The recorder of deeds has to record that affidavit if it's in compliance with the statute, and the impact of recording an affidavit does not completely, conclusively establish that the lease is no longer valid.
In other words, maybe someone'll come back and challenge that, but it should make it easier to negotiate a new lease, and make it apparent to a potential buyer of your property that a lease is no longer present.
After you get a release of lease, you will usually have to file this yourself, okay?
Gonna go to the county recorder of deeds, bring the original release of lease, signed and notarized by the lessee, along with a self-addressed stamped envelope so that they can mail this back to you after it's been recorded.
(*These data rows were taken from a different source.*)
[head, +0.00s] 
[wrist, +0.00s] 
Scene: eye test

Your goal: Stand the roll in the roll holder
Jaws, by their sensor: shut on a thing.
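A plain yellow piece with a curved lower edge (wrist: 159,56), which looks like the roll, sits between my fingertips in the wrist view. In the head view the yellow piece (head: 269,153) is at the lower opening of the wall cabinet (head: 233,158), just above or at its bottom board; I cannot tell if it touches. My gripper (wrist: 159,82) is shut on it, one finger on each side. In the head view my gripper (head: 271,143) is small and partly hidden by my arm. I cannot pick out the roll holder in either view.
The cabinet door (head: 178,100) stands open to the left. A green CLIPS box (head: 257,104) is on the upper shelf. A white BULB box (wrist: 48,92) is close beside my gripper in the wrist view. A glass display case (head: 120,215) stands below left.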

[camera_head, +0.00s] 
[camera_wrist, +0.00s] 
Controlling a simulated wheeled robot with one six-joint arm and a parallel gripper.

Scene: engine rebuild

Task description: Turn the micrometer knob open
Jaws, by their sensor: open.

Most recorders offices won't accept checks or credit cards, so bring cash, typically, I mentioned, 20 to 30 dollars.
I note in here, Tioga County is $20.
Others might be a little different.
If you have multiple parcels leased separately, you'll likely have to do this for each parcel.
Now, why should you do this?
Well, even if you don't plan to lease or sell your property, you may pass it on to heirs, and this indicates that you've retained your oil and gas rights.
Here's an example of a surrender document.
They all may be just a little bit different.
So, in summary, you're gonna want to check to make sure your lease is expiring without being put into a secondary term.
Producer may end up taking action if they wish to continue the lease under the current terms.
Sometimes, it does take a little while for producers to send a release or surrender document, and you might want to take steps to get a release from the producer.
You can take steps to create your own release, but one from the lessee is generally better.
Finally, you need to file your release in the recorder's office in the county that the property resides.
I have to give credit to the Marcellus Center for Outreach and Research for images, and thank you very much.